Meanwhile, in the Grammar Crisis room....

Saturday, June 24, 2006

Good Lord, I'm Lazy, or Godzilla:Redux

Wow...it's been quite a while since my last post.
Anyway, recently I had a commentor mention a campaign against the whole "new Godzilla in the Doritos ads" things. That got me thinking: think of what that horrible Godzilla movie robbed us of. Looking at it from a 2006 perspective, the Godzilla flop cost us a chance at "Peter Jackson's King Kong vs. Godzilla." It would've been a 9-hour-long epic, with 3 intermissions and a musical number. The climax would have been Kong fighting 300 Godzilla hatchlings at the same time in Madison Square Garden(with Kong winning, of course!).
Such a shame.

Friday, June 09, 2006

Post Smorg

Multiple topics to cover, and not much time to get to it.
  • New "Snakes on a Plane" teaser out. If you like snakes, planes, Samuel L. Jackson and movie teasers with a hell of a lot more words than footage, click here.
  • Does Sprite's new ad campaign make anyone actually want to buy a Sprite? Sure, sure, I get it - it's "subliminal." Sublime is great (if a little played out), but I never really want sublime and food products to go together. When I'm eating an apple, I want to be reasonably sure my universe won't go all Dali on me. Do sumo wrestlers get you thirsty? How about mouths in someone's eye sockets? Frankly, if you're an ad exec, and your entire ad campaign is based on a horribly bad pun ("sublymonal"), it might be time to rethink career choices.
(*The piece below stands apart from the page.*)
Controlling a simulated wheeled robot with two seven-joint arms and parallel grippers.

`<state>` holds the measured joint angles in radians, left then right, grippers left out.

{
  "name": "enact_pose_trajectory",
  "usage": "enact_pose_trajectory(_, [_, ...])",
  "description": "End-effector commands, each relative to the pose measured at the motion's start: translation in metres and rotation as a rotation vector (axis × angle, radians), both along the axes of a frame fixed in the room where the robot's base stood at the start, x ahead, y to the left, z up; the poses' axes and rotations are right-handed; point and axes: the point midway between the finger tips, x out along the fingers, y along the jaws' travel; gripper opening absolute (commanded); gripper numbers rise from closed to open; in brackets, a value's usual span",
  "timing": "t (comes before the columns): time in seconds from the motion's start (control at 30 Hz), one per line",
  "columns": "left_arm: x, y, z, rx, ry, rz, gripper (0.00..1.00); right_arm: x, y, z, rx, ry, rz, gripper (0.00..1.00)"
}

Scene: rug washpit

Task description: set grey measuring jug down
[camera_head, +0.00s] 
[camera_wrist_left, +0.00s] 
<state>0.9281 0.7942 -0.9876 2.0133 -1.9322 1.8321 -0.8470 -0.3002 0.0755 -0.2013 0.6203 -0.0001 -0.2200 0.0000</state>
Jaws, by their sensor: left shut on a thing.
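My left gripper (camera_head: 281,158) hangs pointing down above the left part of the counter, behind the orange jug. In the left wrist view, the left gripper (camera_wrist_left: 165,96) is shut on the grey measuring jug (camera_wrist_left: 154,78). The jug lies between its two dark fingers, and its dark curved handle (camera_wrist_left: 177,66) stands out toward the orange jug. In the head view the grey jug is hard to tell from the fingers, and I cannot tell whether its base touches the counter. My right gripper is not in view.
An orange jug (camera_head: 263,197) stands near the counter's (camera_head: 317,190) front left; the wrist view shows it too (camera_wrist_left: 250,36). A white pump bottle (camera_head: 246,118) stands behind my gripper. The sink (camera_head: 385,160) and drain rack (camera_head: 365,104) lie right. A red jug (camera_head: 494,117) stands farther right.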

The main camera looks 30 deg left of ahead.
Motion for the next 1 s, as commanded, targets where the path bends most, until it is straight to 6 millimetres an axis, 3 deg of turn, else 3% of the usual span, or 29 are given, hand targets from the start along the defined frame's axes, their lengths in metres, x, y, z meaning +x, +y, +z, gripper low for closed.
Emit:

Something went wrong there.
  • Addendum to the previous bullet point: does "lymon" work on anyone else either? If I see "lymon," I'm thinking my citrus has been untruthful with me.
  • I think Disney's entire business is based on the concept of "things that shouldn't talk, but do." Cars? Shouldn't talk. Toys? Shouldn't talk. Anthropomorphic animals? Shouldn't talk. That business model might be getting a little played out, so I suggest they diversify. Where, you might ask? I think they should invest in the concept of "things that should talk, but don't." Think about it, an entirely new market, thus far only tapped by mimes. There's a fortune to be made here, Disney.